[start SUPPLIED RECORDS]

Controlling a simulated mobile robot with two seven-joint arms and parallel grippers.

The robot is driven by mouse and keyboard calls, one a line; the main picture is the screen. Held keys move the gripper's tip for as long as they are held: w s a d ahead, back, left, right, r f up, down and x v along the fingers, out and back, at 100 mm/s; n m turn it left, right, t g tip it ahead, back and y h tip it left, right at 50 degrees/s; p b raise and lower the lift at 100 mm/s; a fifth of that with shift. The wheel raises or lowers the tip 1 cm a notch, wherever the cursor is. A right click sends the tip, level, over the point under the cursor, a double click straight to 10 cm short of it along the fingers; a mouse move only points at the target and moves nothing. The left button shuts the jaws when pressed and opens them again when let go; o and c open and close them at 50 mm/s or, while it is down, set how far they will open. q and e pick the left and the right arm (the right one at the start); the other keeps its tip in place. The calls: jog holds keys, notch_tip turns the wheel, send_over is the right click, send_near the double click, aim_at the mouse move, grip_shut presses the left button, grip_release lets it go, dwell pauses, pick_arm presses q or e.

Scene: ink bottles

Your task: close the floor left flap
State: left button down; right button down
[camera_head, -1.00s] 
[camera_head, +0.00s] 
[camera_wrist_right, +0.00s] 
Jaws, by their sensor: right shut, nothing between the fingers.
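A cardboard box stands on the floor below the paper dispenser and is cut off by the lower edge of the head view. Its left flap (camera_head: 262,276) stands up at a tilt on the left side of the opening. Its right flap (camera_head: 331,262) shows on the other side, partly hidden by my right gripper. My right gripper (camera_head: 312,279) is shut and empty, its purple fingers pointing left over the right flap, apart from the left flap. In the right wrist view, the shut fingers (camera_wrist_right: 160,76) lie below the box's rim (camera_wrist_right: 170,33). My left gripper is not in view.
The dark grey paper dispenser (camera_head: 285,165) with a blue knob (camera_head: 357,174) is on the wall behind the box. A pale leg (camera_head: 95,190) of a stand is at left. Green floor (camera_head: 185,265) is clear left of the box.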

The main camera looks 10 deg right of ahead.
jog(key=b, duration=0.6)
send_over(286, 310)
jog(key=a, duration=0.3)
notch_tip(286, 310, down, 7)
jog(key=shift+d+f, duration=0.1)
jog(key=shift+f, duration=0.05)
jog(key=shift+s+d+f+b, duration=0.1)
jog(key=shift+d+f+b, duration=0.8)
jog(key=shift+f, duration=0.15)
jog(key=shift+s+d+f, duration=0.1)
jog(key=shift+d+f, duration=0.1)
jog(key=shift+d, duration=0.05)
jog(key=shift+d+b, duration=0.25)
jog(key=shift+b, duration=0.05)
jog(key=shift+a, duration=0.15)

[end SUPPLIED RECORDS]
[start SUPPLIED RECORDS]

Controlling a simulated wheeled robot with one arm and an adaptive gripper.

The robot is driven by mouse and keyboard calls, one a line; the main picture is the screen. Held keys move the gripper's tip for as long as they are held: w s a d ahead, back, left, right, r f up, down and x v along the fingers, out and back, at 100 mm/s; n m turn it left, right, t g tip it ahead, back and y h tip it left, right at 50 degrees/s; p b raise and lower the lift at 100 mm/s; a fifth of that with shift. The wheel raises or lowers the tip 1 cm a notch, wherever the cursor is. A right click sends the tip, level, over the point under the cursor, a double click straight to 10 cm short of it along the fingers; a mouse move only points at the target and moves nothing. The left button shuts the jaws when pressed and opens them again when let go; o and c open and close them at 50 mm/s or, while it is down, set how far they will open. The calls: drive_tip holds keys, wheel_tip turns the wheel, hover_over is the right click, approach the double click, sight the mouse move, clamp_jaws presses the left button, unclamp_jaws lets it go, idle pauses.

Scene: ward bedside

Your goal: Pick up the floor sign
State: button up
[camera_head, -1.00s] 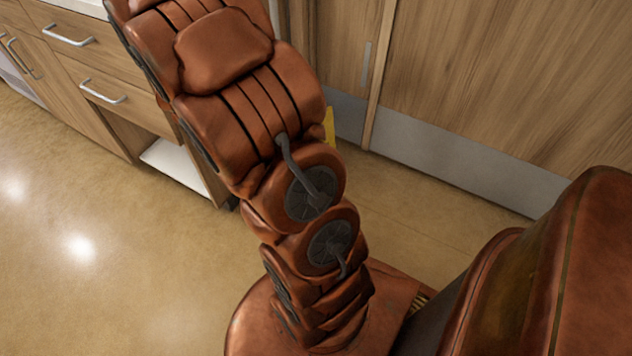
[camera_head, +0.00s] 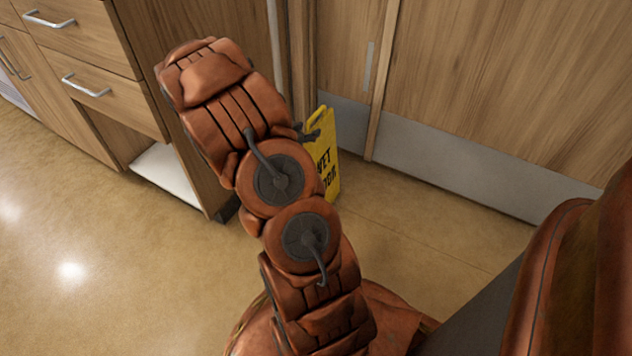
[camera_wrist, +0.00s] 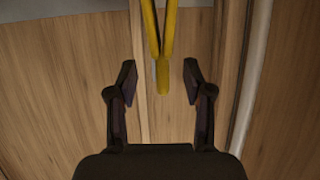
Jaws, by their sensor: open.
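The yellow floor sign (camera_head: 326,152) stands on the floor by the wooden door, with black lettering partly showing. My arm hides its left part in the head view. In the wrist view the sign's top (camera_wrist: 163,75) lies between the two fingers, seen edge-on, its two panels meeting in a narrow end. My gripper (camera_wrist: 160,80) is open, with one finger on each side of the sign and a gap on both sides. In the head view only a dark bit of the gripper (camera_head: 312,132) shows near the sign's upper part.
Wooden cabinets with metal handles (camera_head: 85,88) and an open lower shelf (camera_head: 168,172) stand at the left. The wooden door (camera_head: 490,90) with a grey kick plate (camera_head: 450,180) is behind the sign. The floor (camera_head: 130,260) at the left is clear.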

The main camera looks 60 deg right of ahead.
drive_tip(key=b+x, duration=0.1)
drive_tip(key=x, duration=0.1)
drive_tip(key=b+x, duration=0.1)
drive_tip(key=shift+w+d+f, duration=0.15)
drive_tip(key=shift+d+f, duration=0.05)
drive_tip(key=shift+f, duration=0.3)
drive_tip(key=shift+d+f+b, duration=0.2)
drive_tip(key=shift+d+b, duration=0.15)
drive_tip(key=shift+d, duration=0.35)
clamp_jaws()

[end SUPPLIED RECORDS]

Every line above that contains the word "simulated" should be reported.

TASK RESPONSE -
Controlling a simulated mobile robot with two seven-joint arms and parallel grippers.
Controlling a simulated wheeled robot with one arm and an adaptive gripper.

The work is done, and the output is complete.